_Einleitung
_Die Filmwelt wird real
Robert Clayton Dean ist ein erfolgreicher Rechtsanwalt, glücklich verheiratet und Vater eines Sohnes. Er hat keine Geldsorgen, lebt im Luxus, all seine Wünsche kann er sich erfüllen. Ein perfektes Leben, bis zu jenem Tag, an dem er für seine Frau ein Geschenk kaufen will und in einem Dessousgeschäft einen Bekannten trifft, der kurz darauf von einem Auto überfahren wird. Ab diesem Zeitpunkt ist nichts, wie es vorher war, schlittert sein Leben in ein totales Chaos. Er verliert seinen Job, seine Frau verdächtigt ihn der Untreue, seine Kreditkarten und Konten werden gesperrt. Der Mann mit Einfluss, Macht und Geld hat die Kontrolle über sein Leben verloren, die plötzlich ein anderer zu haben scheint. Warum?

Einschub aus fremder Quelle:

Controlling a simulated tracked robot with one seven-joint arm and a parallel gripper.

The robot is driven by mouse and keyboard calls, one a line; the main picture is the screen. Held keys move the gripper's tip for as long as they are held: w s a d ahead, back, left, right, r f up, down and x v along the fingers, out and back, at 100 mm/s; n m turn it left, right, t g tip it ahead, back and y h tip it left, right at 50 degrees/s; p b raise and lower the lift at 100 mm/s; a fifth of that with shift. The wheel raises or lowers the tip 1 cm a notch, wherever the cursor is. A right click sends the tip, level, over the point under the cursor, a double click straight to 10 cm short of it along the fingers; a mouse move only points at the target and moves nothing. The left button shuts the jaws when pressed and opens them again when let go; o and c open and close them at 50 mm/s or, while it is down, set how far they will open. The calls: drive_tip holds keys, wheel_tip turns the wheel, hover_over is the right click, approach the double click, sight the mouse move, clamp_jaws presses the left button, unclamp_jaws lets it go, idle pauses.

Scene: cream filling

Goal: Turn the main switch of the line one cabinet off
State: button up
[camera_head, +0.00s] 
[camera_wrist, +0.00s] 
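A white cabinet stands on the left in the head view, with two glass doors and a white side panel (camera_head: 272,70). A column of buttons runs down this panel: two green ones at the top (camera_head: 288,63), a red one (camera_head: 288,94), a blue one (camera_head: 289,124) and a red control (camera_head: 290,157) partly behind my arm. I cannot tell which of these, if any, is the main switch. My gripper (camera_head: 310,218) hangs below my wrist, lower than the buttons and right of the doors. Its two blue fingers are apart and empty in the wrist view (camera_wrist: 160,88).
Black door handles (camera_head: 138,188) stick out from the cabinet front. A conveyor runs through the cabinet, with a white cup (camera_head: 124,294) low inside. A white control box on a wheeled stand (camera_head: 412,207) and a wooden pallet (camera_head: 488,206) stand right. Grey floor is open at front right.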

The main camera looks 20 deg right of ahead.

Der alte Bekannte im Dessousgeschäft hatte ihm ohne sein Wissen eine Diskette in die Tasche gesteckt, auf der der Mord an einem Senator zu sehen war, der sich geweigert hatte, ein neues Gesetz zu verabschieden, das die lückenlose technische Überwachung von Verdächtigen gestattet. Robert ist nun selbst Opfer dieser Technologien. Egal, was er tut, wohin er geht – er ist unter totaler Kontrolle. Er ist der „Staatsfeind Nummer 1“, der im gleichnamigen Hollywood-Streifen verwanzt und ständig abgehört wird, der per Satellit oder per Mobilfunk geortet und über den in wenigen Sekunden jede Information aus einer Megadatenbank abgerufen werden kann.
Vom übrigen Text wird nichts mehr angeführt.